We've spent most of the last two weeks chopping up the Houston Texans' offense and defense. To summarize, the offense has a chance to be really, really good, and the defense has a lot of work to do to become really, really average. There is free agency, the draft, and a new coordinator that could elevate the profile of the defense even further, but we must wait and see.
Then there are the Texans' special teams, which for years was this team's silent killer. Not a killer of other teams, mind you, but a killer of the Texans' very own chances to win football games. That all changed in 2018 with the hire of Brad Seely as the assistant coach in charge of special teams. Since then, this has become a strength of the team, finishing in the top five in DVOA in 2019.
Let's get to the final set of burning questions on the Houston Texans' 202 offseason, focusing on the special teams:
Will Ka'imi Fairbairn live up to his new deal?
Amid all the chatter about D.J. Reader, Bradley Roby, and extensions for Laremy Tunsil and Deshaun Watson, Fairbairn is the free agent that had been flying under the radar this offseason. Outside of a spell during Weeks Three through Seven this past season (a stretch of struggle that can be attributed, at least partially, to issue with his holder, Bryan Anger), Fairbairn was very solid in 2019. He has a consistent leg inside of 40 yards, and has range on his kicks into the 55 to 57 yard range. Finding a capable kicker has gotten seemingly more difficult, and as many close games as the Texans play in, a consistent kicker with late game success is probably more valuable to them than it is to, say, a 5-11 team. That explains the four year, $17.6 million deal ($9 million guaranteed) that O'Brien and company agreed to with Fairbairn earlier this week. It's the third richest deal for any kicker in the league.
Will Jon Weeks eventually become the longest tenured Texan in team history?
The long snapper is the forgotten man on any NFL roster, so I am going to make sure that Jon Weeks, the longest tenured Houston Texan with the team in 2019, is not forgotten! There's a reason that a lot of Texan fans still wouldn't know who Weeks was, even if he were long snapping a ball into the middle of their unsuspecting chest in the middle of an Academy Sports and Outdoors. It's because he is literally perfect at his job, and when you're perfect at long snapping, nobody says your name. The Texans locked up Weeks early last week, and he now enters season number eleven as a Texans. The longest tenured Texan of all time is Andre Johnson, twelve seasons (2003-2014). The Weeks watch is on!
Does William O'Brien, GM, continue to prioritize return and coverage team specialists?

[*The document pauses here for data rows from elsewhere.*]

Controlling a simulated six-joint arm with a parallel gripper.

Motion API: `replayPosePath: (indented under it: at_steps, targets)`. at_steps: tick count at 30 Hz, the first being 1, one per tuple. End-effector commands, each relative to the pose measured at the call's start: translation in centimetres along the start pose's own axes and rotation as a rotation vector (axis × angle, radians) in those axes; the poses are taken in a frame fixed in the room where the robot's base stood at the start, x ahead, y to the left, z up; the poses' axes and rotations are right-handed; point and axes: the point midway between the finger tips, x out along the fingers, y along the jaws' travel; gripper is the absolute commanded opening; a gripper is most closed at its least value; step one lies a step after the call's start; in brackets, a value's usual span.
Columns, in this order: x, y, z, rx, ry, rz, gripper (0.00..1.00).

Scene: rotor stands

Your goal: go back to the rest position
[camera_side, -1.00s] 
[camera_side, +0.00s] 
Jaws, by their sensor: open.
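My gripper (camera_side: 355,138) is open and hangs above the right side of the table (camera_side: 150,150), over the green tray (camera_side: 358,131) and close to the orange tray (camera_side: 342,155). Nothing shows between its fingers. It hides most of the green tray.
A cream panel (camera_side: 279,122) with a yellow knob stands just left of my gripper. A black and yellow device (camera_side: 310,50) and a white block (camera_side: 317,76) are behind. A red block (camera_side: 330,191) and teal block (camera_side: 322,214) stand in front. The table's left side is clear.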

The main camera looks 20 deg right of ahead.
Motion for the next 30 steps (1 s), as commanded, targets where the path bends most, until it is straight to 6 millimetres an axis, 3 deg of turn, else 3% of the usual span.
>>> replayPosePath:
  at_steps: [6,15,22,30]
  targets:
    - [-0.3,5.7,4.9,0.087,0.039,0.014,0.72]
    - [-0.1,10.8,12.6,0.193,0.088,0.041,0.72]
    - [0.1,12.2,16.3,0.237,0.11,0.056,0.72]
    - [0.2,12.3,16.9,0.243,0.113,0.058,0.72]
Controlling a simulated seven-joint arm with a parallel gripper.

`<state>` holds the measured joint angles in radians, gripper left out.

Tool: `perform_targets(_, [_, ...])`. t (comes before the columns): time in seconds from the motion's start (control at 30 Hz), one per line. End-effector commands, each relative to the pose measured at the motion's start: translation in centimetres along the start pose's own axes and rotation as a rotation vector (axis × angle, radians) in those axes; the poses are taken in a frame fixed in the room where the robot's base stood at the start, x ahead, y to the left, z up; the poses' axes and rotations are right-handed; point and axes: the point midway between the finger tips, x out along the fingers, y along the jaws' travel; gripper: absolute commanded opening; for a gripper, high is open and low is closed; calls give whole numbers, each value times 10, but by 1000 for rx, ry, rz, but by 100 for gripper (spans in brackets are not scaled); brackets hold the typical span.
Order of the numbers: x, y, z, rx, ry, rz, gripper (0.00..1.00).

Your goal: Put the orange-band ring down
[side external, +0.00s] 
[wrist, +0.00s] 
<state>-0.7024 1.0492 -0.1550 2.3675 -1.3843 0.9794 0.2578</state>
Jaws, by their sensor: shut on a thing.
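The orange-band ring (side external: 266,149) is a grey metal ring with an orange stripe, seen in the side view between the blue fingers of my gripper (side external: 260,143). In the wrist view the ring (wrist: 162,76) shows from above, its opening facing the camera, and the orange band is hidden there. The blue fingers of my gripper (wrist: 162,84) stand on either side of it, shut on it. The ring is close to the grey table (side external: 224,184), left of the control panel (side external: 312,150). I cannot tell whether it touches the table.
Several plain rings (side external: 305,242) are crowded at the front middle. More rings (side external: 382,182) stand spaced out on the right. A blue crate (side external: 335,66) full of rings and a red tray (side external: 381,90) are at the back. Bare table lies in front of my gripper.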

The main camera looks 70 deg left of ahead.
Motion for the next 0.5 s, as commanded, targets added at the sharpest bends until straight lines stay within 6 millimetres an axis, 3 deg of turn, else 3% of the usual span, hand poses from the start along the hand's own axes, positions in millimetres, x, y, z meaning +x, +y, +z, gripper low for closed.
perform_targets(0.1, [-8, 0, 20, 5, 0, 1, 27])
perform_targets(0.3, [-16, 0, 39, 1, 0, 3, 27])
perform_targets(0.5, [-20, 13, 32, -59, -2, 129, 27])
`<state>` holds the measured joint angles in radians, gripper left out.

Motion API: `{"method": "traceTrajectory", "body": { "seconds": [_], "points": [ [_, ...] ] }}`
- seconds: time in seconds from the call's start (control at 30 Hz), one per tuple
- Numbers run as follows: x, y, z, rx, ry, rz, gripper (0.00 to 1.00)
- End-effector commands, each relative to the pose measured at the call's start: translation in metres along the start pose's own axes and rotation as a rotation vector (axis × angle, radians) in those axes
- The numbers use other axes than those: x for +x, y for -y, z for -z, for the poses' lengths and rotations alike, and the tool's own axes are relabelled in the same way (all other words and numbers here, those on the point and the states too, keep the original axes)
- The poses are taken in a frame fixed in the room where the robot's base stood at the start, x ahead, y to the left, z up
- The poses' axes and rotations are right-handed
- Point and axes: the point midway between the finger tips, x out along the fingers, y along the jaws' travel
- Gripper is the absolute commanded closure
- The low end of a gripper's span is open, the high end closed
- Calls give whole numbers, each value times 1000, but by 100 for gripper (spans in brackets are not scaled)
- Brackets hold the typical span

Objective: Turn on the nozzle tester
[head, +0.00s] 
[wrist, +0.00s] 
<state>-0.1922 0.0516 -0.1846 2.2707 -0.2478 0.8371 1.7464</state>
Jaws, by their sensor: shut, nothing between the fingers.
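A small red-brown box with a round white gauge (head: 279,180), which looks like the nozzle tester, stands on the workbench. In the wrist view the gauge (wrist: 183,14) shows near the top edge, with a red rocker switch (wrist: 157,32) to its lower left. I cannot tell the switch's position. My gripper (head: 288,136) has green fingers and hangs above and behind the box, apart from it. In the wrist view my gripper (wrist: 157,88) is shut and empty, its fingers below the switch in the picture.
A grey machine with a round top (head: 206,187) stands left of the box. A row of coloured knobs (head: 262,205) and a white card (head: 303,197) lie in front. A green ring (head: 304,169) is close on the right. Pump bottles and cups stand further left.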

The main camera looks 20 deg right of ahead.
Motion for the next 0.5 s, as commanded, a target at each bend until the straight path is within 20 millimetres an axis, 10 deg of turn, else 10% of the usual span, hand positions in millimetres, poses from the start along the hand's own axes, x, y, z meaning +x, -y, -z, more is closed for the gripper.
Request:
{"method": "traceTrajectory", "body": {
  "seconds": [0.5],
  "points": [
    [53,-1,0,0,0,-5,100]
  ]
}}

Other than the hire of Seely, and likely BECAUSE of the hire of Seely, the biggest reason why the Texans' have rapidly climbed the charts of most effective coverage and return units is because of an acute focus on bringing in "special teams specific" personnel. Prior to Seely, the Texans would just throw their dozen or so worst position players out there on special teams, label them as "special teams players," and have Bill O'Brien tell us how valuable so-and-so is on special teams. Now, they actually have about a half dozen or so core guys — Buddy Howell, A.J. Moore, Cullen Gillaspia, Peter Kalambayi, Barkevious Mingo, Taiwan Jones, to name a few — who are on the team almost exclusively to cover kicks. The end result has been a special teams group that has helped this team mask some of the deficiencies on defense by putting opposing offenses in less favorable field position situations.